Writers and Directors: Tabitha Kenworthy and Nadia Heap
Genevieve, who is 15, sees herself as a writer. Her forte is fan fiction, and she is hiding in a school changing room because she has lost her all-revealing notebook. So, from that vantage point, she tells us about her concerns – especially the four girls who don’t understand her and the boy, Jack, she fancies.
Tabitha Kenworthy, who is a convincing, naturalistic actor, presents three of these herself, so it feels like a one-person play – except that, 35 minutes in, Nadia Heap appears as Lara, who briefly takes Genevieve to task for self-absorption. This structure makes the play seem uneven.

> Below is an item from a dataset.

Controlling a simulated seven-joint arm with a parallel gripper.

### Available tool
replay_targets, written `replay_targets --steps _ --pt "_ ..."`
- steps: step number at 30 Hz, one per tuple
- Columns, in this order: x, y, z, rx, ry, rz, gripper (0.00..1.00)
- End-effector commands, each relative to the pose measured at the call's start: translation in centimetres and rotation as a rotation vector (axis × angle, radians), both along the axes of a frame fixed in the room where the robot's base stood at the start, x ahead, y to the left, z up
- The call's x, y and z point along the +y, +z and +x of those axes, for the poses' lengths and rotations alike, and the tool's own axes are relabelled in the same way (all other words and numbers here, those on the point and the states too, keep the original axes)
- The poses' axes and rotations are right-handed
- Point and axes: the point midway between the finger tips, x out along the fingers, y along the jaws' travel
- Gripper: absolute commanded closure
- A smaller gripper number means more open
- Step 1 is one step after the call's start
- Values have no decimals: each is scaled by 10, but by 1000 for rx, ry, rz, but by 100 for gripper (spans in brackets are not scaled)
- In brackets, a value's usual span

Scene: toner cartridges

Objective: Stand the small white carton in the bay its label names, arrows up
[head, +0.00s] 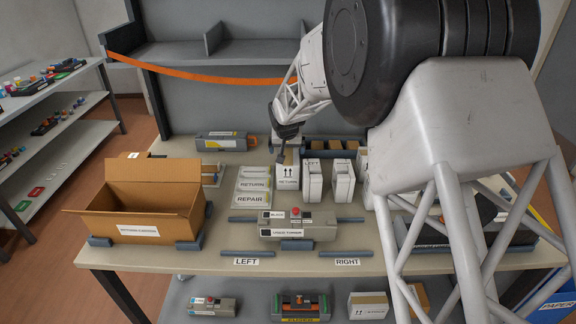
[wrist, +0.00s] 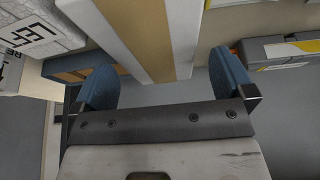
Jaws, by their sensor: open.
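A small white carton (head: 287,178) with two up arrows and RETURN on its front stands upright at the back middle of the table. My gripper (head: 283,147) is above it, partly hidden behind my own arm's line of view. In the wrist view my gripper (wrist: 165,85) is open, its two blue fingertips apart. A white carton with a tan band (wrist: 150,35) lies across the space between and beyond them; I cannot tell whether they touch it. White panels marked RETURN (head: 254,185) and REPAIR (head: 249,199) lie just left of the arrowed carton.
White cartons, one marked LEFT (head: 312,184) and another (head: 343,184), stand close on the right. A grey toner cartridge (head: 298,229) lies in front. An open brown box (head: 150,205) stands at left. LEFT and RIGHT labels mark the front edge. My arm covers the right side.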

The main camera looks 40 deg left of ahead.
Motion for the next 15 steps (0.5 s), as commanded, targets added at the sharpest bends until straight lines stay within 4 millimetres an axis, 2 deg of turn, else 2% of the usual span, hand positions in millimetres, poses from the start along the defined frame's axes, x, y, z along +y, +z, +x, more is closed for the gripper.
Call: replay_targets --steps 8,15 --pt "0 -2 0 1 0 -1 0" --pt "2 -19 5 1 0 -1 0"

There seems to be a fashion for plays with a menstruation theme at present, such as Nilgün Yusuf’s much better play Nine Moons, which played at the Old Red Lion and the Lion and Unicorn earlier this month. Genevieve has yet to menstruate and is desperate to reach this adolescent right of passage, so it’s an obsession which she returns to frequently, leading to a mildly amusing but predictable ending.
There is a lot of wry humour in this play because it’s well-observed. Any teenage girl who noted down her sex fantasies and inner thoughts and then lost them would be stressing like mad. And the writing is very apt. It isn’t, however, the comic romp which the young, support-your-mates, laugh-at-every-line audience wanted it to be.
There is also an issue with length. Changing Rooms is billed at 60 minutes. In fact, it runs barely 40 minutes and feels very slight.